Certainly, the idea that Allison is going to restore the gold standard is a bit LARPy, but all that it would take to abolish the Fed is an act of the Congress and the President’s signature. Unfortunately, many cuckservatives in Trump’s party, afraid of departing from the Reaganomics playbook (tax cuts, deficit spending, and deregulation), will surely vote with the Democrats to protect the Fed, who will unconditionally oppose everything Trump does. At the very least, then, Allison could, without going full-Sampson on the economy, return the Fed to its humbler role as a “banker’s bank” rather than a Jewish casino. This would entail lending money to banks with good collateral that are in need of cash to meet deposit withdrawals, as well as cracking down on (((fractional-reserve banking))) by raising the banks’ reserve requirements (the percentage of deposits that cannot be loaned out).

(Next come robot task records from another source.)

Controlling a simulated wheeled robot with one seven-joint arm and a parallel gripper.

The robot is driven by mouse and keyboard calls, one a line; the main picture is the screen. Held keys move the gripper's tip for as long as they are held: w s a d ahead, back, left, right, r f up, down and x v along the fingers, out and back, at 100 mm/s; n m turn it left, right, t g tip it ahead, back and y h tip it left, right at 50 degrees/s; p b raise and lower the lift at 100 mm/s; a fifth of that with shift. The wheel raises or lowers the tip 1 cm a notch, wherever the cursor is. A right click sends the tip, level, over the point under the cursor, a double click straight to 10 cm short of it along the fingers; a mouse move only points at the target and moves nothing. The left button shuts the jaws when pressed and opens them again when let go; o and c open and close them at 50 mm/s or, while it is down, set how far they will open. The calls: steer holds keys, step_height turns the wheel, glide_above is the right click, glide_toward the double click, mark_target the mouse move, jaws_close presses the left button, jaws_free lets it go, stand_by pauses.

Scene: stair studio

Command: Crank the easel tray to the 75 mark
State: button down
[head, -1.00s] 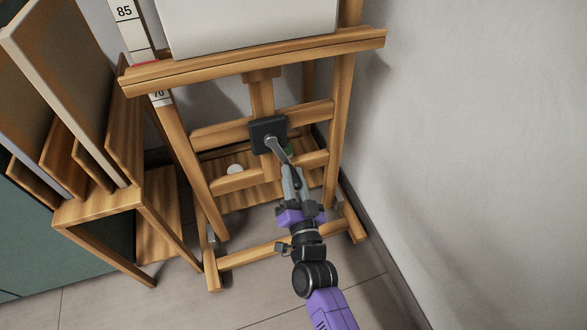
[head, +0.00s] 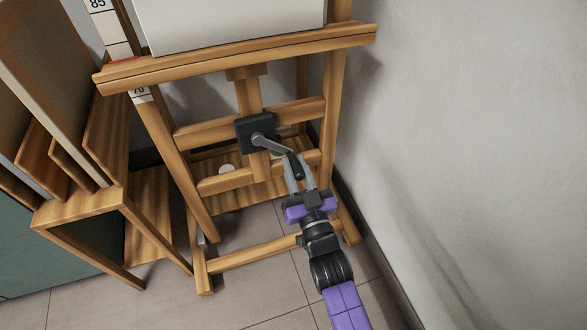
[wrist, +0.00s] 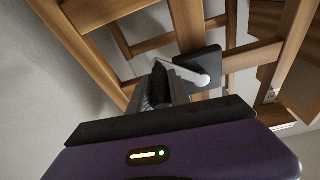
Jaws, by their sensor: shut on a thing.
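The wooden easel tray (head: 230,59) holds a pale canvas (head: 235,22). At its left end stands a white scale (head: 107,28); "85" shows above the tray, "70" just below, and a red mark sits at the tray's top edge. The numbers behind the tray are hidden. The crank arm (head: 273,145) runs from a dark square plate (head: 249,124) to the lower right, ending in a black handle (head: 294,165). My gripper (head: 298,178) is shut on this handle. In the wrist view the handle (wrist: 159,84) is between the fingers, and the plate (wrist: 206,66) is behind.
A wooden rack with panels (head: 80,205) stands close on the left. A pale wall (head: 470,130) is close on the right. Easel legs and crossbars surround the crank. Tiled floor (head: 265,290) is clear in front.

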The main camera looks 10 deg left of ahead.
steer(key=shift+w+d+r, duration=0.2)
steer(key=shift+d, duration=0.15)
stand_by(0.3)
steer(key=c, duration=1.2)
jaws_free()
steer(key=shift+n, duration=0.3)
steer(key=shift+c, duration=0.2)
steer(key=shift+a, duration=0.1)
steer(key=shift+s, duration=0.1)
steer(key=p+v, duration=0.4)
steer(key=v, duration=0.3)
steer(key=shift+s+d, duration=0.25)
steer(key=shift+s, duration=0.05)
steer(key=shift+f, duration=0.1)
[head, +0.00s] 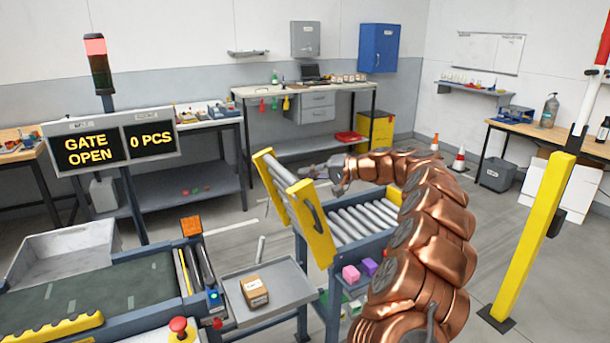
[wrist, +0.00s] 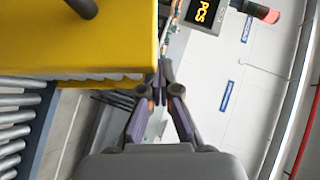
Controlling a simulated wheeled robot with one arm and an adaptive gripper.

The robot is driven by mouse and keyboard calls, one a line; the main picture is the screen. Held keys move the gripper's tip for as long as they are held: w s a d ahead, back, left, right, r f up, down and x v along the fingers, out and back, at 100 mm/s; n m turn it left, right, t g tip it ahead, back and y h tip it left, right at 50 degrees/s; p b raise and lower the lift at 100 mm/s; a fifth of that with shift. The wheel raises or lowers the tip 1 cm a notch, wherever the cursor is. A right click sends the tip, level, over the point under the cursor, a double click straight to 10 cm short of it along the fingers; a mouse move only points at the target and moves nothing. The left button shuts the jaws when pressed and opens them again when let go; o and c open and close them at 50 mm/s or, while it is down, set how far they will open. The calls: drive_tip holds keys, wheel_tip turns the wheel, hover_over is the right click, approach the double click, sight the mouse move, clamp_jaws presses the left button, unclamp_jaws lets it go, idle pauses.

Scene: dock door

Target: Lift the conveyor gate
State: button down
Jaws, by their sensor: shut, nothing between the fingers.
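The conveyor gate (head: 325,243), a section with yellow side plates and a grey bar handle (head: 315,214), stands raised and steeply tilted at the end of the roller conveyor (head: 362,221). My gripper (head: 304,171) is just behind the gate's upper part, to its right in the head view. In the wrist view a yellow plate of the gate (wrist: 105,40) fills the upper left. My gripper's fingertips (wrist: 162,72) meet beside the plate's lower right corner, with nothing between them. I cannot tell whether they touch the plate.
A display (head: 110,143) reads "GATE OPEN" and "0 PCS". A lamp post (head: 98,62) glows red. A cardboard box (head: 254,290) lies on a grey tray (head: 290,287) below the gate. A yellow post (head: 533,236) stands at right. Open floor lies behind the gate.

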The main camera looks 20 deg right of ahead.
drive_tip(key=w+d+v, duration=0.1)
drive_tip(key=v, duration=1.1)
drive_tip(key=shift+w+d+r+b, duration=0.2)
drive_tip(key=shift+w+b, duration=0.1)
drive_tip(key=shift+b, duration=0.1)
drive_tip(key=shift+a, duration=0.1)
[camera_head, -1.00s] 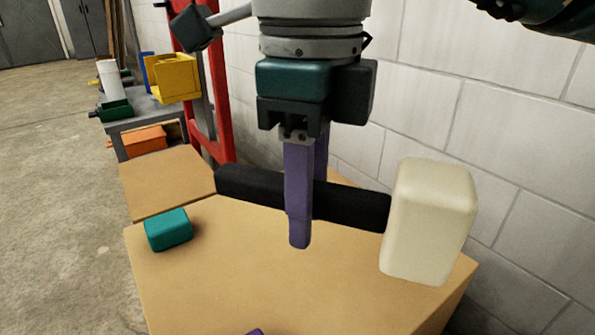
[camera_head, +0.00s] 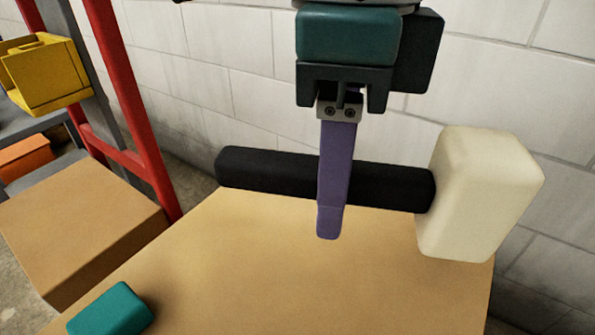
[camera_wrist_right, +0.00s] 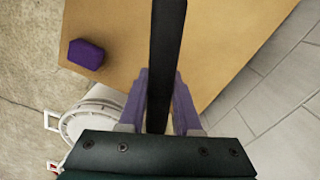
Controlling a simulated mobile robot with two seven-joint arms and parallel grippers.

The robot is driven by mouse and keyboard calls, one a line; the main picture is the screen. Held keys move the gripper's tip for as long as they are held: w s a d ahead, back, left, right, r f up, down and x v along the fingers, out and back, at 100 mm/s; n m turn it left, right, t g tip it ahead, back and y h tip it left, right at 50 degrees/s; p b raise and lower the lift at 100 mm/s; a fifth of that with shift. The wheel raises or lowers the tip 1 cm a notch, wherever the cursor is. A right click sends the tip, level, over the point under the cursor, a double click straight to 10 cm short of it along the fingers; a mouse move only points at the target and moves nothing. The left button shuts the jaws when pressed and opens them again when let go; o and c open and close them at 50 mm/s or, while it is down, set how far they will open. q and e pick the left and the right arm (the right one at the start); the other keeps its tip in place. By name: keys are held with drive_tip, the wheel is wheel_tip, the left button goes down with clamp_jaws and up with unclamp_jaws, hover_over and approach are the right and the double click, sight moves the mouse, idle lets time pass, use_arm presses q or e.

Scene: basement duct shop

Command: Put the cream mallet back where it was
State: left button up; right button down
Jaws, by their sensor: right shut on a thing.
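The cream mallet has a blocky cream head (camera_head: 482,195) and a thick black handle (camera_head: 265,172). It lies sideways in the head view, head to the right, in front of the white wall. My right gripper (camera_head: 333,232) has purple fingers and is shut on the black handle, pointing down. In the right wrist view the handle (camera_wrist_right: 166,50) runs between the two fingers (camera_wrist_right: 160,78). The mallet appears held above the tan tabletop (camera_head: 300,290); the gap is hard to judge. My left gripper is not in view.
A teal block (camera_head: 112,312) sits on the tan top at lower left. A purple block (camera_wrist_right: 86,54) shows near its edge in the wrist view. A lower tan box (camera_head: 80,225), a red upright frame (camera_head: 125,110) and a yellow bin (camera_head: 45,78) stand left. The middle of the top is clear.

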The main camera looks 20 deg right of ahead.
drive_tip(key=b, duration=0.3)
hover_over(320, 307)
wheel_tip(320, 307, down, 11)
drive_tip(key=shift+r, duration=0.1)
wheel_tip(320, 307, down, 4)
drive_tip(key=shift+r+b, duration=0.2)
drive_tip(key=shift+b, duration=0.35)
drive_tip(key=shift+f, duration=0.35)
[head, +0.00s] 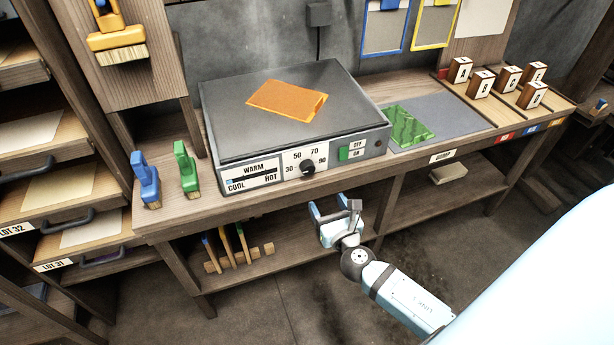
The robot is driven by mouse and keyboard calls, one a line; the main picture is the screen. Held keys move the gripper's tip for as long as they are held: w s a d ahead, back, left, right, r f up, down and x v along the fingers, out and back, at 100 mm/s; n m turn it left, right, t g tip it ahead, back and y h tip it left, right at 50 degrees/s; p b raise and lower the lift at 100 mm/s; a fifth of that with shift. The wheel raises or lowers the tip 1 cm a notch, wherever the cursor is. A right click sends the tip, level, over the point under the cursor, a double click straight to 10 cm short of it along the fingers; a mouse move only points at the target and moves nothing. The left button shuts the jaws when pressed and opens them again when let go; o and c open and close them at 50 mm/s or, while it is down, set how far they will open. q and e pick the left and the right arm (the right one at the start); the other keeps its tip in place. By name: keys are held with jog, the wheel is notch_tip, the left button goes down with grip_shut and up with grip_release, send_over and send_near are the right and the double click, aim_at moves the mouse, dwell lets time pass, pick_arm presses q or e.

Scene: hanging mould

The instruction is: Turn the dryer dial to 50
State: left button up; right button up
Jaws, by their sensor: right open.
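The dryer (225,145) is a grey box with a dark flat top, standing on the wooden bench. Its black round dial (308,168) is on the front face, ringed by the marks 30, 50, 70 and 90. The dial's pointer is too small to read. Left of it is a gauge (252,176) marked COOL, WARM and HOT, with a little blue at the cool end. My right gripper (334,209) is open and empty, in front of the bench and below the dial, apart from it. My left gripper is not in view.
An orange sheet (286,100) lies on the dryer top. A green OFF/ON switch (344,154) is right of the dial. Blue (147,180) and green (186,170) brushes stand left. A green piece (408,126) lies right, with several wooden blocks beyond. The space before the dial looks clear.

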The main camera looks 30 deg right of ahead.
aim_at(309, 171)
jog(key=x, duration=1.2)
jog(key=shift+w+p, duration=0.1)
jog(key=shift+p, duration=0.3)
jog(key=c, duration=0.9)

President James K. Polk (nicknamed “Young Hickory” after his mentor, “Old Hickory” Andrew Jackson) is most famous for the Mexican War - conquering the Mexicans after a border incident, winning most of the American West in the peace treaty, and making the United States a transcontinental country. What he is less famous for is the Independent Treasury, a financial and monetary system which separated the government from the banking sector and put the economy on a gold standard. The unfortunately short-lived Independent Treasury (Abraham Lincoln’s Republican Party relied on the banks to finance their war by printing money) was the stablest financial and monetary system in American history.
Trump should hang a portrait of Young Hickory in the Oval Office: he may go down in history for driving the Mexicans out of the country, but driving the bankers out of the government may be just as important.